Ha inciso e pubblicato anche "Looking for America", una canzone in reazione alla recente ondata di sparatorie di massa. Che cosa l’ha spinto a farlo, di preciso?
«La sfilza di stragi a ridosso l’una dall’altra, a distanza di sole 24 ore.
Mi sento sempre male quando accade qualcosa di violento. Ma ero anche estremamente arrabbiata.
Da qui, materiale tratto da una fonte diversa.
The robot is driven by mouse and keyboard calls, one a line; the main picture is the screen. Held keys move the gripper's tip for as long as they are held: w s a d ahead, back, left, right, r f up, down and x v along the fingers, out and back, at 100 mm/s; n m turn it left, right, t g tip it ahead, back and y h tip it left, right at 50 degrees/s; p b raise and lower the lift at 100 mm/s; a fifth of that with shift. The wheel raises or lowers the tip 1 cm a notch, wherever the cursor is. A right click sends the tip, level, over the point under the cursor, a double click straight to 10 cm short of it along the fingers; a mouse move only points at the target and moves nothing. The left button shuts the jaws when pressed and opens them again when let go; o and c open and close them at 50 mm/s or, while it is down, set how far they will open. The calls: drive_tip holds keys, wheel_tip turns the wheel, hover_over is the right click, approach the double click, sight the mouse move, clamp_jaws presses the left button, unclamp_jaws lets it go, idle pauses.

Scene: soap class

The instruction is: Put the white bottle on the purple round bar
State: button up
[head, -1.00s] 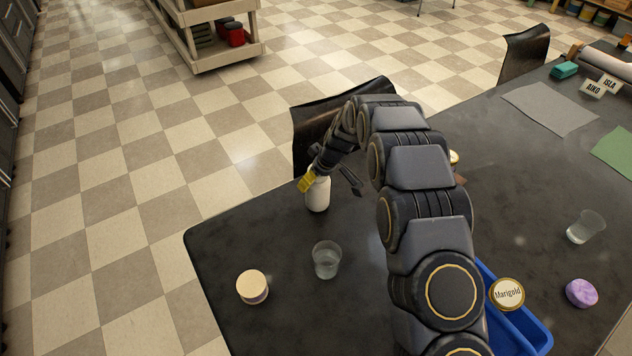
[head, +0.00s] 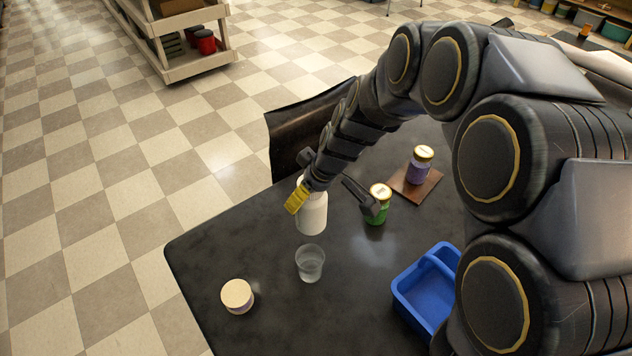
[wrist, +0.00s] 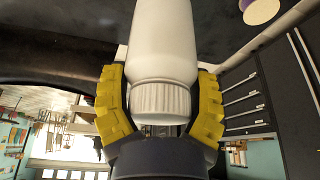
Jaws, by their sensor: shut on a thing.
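The white bottle (head: 313,216) is upright near the far left edge of the dark table. My gripper (head: 309,192) is around its top end in the head view. In the wrist view my gripper (wrist: 160,95) has its yellow finger pads on both sides of the ribbed cap end of the white bottle (wrist: 163,45), shut on it. Whether the bottle's base touches the table cannot be told.
A clear glass (head: 310,263) stands just in front of the bottle. A cream-topped round item (head: 237,296) is nearer the left edge. A green jar (head: 378,205), a purple jar (head: 420,166) on a brown board (head: 428,186) and a blue tray (head: 405,300) are to the right.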

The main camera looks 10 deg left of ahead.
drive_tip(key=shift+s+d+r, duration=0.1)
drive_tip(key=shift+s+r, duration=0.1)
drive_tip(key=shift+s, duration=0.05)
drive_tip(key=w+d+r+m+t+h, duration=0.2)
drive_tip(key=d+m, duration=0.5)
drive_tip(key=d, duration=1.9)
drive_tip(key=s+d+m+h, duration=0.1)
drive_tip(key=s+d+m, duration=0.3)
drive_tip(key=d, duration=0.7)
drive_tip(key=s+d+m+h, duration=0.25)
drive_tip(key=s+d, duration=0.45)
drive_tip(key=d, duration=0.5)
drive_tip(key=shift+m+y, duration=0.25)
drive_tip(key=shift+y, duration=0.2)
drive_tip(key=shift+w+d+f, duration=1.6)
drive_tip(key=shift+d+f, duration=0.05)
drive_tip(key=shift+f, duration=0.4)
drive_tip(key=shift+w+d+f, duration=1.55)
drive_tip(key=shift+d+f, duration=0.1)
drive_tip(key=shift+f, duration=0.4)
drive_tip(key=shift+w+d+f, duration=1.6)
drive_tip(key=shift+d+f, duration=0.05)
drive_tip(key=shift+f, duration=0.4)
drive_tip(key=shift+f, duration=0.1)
Ogni tanto, come nel caso dell’incendio in Amazzonia, la gente all’improvviso si sveglia e si meraviglia, poi pensa "wow, questa non è soltanto una fase passeggera". In tutto questo c’è qualcosa di profondamente sbagliato. A me piace restare in disparte, ma quando si assiste a una sparatoria di massa dietro l’altra… mi sento di affermare che è arrivato il momento di dire basta una volta per tutte».
Pensa che manchi una musica di protesta?
«Sì, adesso la penso proprio così.
Penso che ci sia stato un lungo periodo in cui non si era davvero sicuri di quello che stava accadendo. Quando Obama è stato eletto io ero tra la folla a Union Square. Sotto la sua amministrazione, sembrava che si fosse realizzato un sogno e che potessimo dedicarci all’arte, che fossimo entrati in un periodo di tregua, che non dovessimo più parlare di cose del genere. Ma, naturalmente, accaddero molti fatti. Oggi la popolazione sta collegando i puntini, si sta facendo un quadro più chiaro della situazione e inizia a chiedersi: "È mai possibile che questa presidenza stia facendo affermare il concetto che essere sempre più violenti sia ok?". Il fatto è che sempre più persone rispondono in maniera affermativa a questa domanda. In pratica, è come se uno che dice "prendile per la figa!"
(Trump, ndt) facesse sentire tutti un po’ più autorizzati a portare un fucile automatico a scuola. Se mai c’è stato un periodo giusto per fare musica di protesta? Sì, è questo che stiamo vivendo».